• EXERCISE PROMPT: Write out the data below exactly as given, without any of its pictures.
>> start DATA PROVIDED
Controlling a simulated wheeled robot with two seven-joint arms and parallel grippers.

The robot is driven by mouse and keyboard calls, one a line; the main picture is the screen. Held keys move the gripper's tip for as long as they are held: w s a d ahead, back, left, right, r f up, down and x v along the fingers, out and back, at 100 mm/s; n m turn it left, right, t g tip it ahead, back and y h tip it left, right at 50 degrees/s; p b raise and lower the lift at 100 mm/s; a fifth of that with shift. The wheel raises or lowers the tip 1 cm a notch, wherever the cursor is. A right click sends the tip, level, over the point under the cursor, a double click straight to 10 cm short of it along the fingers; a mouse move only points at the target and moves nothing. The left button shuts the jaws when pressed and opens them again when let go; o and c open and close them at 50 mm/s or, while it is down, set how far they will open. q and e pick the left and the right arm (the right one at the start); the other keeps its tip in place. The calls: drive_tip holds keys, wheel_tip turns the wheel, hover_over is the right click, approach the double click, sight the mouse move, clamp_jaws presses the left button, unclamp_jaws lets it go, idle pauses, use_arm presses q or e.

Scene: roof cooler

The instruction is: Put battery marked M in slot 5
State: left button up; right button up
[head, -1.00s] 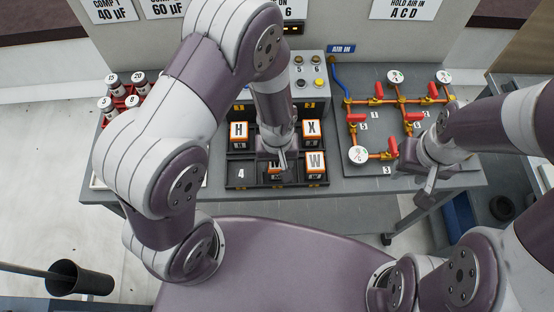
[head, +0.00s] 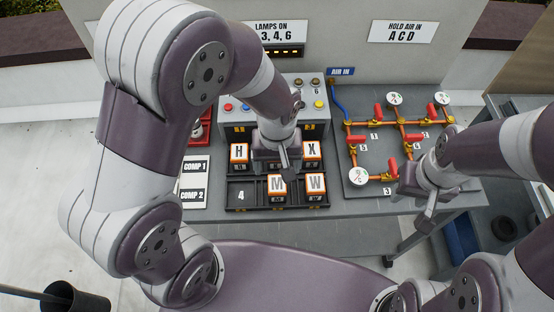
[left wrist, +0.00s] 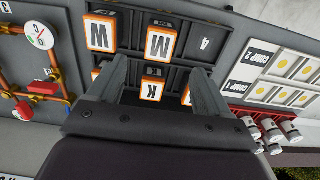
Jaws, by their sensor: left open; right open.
>> end DATA PROVIDED
• CORRECT RESULT:
Controlling a simulated wheeled robot with two seven-joint arms and parallel grippers.

The robot is driven by mouse and keyboard calls, one a line; the main picture is the screen. Held keys move the gripper's tip for as long as they are held: w s a d ahead, back, left, right, r f up, down and x v along the fingers, out and back, at 100 mm/s; n m turn it left, right, t g tip it ahead, back and y h tip it left, right at 50 degrees/s; p b raise and lower the lift at 100 mm/s; a fifth of that with shift. The wheel raises or lowers the tip 1 cm a notch, wherever the cursor is. A right click sends the tip, level, over the point under the cursor, a double click straight to 10 cm short of it along the fingers; a mouse move only points at the target and moves nothing. The left button shuts the jaws when pressed and opens them again when let go; o and c open and close them at 50 mm/s or, while it is down, set how far they will open. q and e pick the left and the right arm (the right one at the start); the other keeps its tip in place. The calls: drive_tip holds keys, wheel_tip turns the wheel, hover_over is the right click, approach the double click, sight the mouse move, clamp_jaws presses the left button, unclamp_jaws lets it go, idle pauses, use_arm presses q or e.

Scene: roof cooler

The instruction is: Put battery marked M in slot 5
State: left button up; right button up
[head, -1.00s] 
[head, +0.00s] 
[left wrist, +0.00s] 
Jaws, by their sensor: left open; right open.

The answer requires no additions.